‘Bel-Air’ star Jazlyn Martin hoping to make Afro-Latino actors more visible

Actress-singer joins season 2 of Peacock’s hit show

Los Angeles native Jazlyn Martin is an actress, professional dancer, classically trained singer and musician who previously appeared on “This Is Us” and “All American: Homecoming.”

Peacock’s new hit show “Bel-Air” welcomes Martin to the cast alongside Saweetie, Tatyana Ali, and more.

How did you learn about the role?

When I first got it, the description said street smart and Afro-Latina from South Central. I dived into living life as an Afro-Latina in South Central and what that looks like, what you have to do to survive, and what you have to become to survive. I know people are like, “Jackie’s ghetto.” She’s not ghetto, she’s had to become someone in order to survive. She’s independent. She’s strong. She knows what she wants. So I’m protective when they say she’s ghetto.

Why do you think the Afro-Latino community will connect with your character?

Afro-Latinos are not represented or portrayed. If you’re Afro-Latino, you’re always cast as Black. I’m always cast as Black. I think it’s really hard for Afro-Latinos to exist and be Black and Latino and a lot of the times people are like, “You have to choose one. You can’t be both. You have to be Latino or Black.” Then it’s like, OK, well, you’re not Black enough. Now, you’re not Latino enough. I think combining and connecting those communities and also seeing representation is amazing that Latinos can look like this and Black people can look like this. You can’t put Afro-Latinos in one category, they can [be in multiple] categories.

Has that affected your career?

I struggled with it in my career and within my own identity.
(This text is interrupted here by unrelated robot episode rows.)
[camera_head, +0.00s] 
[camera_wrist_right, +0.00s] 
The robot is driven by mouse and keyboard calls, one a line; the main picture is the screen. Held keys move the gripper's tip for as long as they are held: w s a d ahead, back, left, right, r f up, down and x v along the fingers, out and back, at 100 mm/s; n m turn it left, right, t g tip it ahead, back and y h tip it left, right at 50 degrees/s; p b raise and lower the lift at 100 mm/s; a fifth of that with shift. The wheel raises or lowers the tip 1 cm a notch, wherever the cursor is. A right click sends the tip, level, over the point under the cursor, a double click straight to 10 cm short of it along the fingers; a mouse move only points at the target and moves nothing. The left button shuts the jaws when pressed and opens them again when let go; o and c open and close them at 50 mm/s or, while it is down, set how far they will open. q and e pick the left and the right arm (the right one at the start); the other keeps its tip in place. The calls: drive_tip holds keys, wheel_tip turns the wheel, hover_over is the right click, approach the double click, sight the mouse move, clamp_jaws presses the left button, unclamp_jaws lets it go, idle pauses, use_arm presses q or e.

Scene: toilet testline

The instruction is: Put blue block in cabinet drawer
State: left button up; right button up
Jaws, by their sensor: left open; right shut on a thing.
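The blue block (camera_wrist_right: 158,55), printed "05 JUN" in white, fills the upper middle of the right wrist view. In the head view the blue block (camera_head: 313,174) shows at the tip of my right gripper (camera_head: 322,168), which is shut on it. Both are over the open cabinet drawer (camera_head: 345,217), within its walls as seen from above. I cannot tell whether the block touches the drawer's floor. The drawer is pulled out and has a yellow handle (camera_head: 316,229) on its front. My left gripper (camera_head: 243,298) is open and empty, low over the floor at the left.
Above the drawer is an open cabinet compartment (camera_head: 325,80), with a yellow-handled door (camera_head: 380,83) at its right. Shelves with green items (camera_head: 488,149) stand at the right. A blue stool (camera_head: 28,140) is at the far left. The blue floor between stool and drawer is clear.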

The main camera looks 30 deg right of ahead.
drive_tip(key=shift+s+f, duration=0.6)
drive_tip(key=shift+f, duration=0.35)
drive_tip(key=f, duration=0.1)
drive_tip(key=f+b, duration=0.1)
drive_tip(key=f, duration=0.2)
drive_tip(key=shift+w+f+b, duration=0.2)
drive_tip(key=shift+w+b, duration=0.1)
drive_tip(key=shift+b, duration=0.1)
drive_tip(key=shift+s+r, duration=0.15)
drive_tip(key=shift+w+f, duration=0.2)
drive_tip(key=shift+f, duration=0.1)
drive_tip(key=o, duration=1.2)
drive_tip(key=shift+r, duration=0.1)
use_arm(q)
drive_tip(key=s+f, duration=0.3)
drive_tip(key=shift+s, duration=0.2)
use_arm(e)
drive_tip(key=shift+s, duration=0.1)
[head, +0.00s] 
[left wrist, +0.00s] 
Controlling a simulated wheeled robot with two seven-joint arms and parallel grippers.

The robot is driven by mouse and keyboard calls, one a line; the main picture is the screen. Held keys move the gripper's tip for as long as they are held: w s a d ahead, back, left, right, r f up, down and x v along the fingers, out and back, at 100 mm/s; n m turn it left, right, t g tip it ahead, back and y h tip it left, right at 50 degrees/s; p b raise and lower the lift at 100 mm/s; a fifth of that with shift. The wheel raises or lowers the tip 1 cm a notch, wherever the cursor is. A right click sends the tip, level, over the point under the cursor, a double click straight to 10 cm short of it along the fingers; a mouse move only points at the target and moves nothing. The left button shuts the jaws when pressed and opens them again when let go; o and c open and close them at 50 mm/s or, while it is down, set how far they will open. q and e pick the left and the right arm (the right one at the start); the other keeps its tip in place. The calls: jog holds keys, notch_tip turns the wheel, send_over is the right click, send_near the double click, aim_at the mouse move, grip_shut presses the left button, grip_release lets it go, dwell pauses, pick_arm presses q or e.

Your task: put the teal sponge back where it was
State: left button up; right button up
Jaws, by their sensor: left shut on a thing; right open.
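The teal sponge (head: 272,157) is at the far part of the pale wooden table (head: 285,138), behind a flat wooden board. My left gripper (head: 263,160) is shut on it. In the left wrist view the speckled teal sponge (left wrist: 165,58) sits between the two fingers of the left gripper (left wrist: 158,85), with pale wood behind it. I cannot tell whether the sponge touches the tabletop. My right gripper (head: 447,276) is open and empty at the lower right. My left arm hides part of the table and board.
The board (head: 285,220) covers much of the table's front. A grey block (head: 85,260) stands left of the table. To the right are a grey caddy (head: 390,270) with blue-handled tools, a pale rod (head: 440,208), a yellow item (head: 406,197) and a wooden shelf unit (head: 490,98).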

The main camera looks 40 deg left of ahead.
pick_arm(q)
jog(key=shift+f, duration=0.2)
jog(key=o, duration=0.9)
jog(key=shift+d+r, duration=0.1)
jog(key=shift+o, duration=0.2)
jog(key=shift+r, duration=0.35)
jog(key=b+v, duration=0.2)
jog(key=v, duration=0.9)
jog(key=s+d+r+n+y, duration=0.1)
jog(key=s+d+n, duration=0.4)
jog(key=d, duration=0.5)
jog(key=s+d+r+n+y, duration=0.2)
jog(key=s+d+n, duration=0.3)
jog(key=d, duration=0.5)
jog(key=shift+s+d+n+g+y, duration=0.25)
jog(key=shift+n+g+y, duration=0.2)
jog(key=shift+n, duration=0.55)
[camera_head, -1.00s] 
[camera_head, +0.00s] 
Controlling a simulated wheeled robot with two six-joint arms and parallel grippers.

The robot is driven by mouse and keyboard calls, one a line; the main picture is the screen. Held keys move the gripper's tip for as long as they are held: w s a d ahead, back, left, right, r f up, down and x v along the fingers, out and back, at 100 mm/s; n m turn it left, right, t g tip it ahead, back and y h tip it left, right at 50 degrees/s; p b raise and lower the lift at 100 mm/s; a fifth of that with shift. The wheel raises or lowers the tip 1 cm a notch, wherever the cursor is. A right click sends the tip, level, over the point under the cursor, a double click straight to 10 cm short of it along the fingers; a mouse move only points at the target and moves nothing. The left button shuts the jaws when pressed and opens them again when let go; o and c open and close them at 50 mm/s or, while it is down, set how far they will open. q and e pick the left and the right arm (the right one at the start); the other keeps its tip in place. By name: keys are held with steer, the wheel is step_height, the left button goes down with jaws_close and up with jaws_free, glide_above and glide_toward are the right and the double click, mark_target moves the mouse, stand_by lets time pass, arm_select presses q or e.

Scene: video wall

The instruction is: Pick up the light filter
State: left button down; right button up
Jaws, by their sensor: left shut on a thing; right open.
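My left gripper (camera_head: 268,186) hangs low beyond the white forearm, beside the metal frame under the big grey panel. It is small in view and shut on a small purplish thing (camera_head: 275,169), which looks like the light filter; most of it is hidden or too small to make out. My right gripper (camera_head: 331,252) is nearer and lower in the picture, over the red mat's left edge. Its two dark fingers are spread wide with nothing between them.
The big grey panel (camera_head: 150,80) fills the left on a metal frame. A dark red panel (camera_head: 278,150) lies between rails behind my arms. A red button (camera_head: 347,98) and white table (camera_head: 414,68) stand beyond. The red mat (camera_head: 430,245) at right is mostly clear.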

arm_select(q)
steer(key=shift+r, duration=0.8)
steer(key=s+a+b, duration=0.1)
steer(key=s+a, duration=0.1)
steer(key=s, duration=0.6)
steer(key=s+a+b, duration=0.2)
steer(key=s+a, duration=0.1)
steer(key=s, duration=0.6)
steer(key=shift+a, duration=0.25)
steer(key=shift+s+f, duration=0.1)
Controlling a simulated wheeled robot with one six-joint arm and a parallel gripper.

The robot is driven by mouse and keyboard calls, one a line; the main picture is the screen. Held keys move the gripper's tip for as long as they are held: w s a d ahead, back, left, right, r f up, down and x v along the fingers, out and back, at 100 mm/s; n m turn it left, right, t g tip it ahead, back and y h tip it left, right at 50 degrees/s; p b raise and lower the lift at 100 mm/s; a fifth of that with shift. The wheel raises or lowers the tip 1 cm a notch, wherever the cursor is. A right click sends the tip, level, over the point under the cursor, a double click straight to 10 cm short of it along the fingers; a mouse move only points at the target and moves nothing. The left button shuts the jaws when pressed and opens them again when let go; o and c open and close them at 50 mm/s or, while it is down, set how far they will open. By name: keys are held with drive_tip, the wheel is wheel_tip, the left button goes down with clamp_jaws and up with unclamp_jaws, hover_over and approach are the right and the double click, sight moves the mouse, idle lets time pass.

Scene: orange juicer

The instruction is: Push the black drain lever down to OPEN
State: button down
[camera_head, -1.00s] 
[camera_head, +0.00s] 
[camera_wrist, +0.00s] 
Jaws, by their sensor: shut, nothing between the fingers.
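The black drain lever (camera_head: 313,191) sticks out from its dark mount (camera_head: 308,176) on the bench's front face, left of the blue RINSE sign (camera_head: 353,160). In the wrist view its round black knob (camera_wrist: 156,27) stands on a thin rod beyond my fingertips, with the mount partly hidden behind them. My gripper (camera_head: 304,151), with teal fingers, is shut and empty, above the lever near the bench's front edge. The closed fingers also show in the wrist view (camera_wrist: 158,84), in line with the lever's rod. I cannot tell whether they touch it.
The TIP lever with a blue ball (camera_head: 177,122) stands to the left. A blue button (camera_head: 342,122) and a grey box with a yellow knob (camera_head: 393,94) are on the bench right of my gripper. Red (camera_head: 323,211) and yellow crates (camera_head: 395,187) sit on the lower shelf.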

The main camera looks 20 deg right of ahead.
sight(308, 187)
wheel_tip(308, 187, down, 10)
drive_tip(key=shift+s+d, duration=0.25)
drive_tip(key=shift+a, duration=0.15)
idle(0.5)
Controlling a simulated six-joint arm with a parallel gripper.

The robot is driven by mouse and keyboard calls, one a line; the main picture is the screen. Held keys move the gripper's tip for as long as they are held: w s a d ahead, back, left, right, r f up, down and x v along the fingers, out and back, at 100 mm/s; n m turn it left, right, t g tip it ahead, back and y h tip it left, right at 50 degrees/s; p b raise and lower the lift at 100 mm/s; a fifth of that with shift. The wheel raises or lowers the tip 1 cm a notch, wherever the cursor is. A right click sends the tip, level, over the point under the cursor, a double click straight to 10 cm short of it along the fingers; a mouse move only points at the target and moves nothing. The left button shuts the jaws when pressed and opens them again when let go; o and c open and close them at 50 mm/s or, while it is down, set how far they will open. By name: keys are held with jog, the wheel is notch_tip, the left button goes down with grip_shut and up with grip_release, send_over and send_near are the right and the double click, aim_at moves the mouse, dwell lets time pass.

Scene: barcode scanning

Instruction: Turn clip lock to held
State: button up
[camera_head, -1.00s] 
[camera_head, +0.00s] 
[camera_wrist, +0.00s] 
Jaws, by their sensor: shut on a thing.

Growing up Black and Mexican, I never felt Mexican enough and it was the Black community that always welcomed me in and always accepted me. Going out for auditions, I never got Latino roles because I was darker, or my hair was very curly, so I didn’t even realize what Afro-Latino was for a long time. That [term] wasn’t [used] when I was younger. … I’m very proud to claim [Afro-Latina] because we can exist by being both Black and Latina, we don’t have to choose.

What makes you different from other performers?

I would say my faith and my consistency. I will hear a lot of “no’s,” might not get something, feel bad, don’t want to show up, or give my all, but I feel like I push through it. I really rely on my faith and if it’s not meant for me, then it won’t be. While we were shooting, I was in school too, so that was interesting. I’m at UCLA, so that was very hard to juggle, but I pushed through.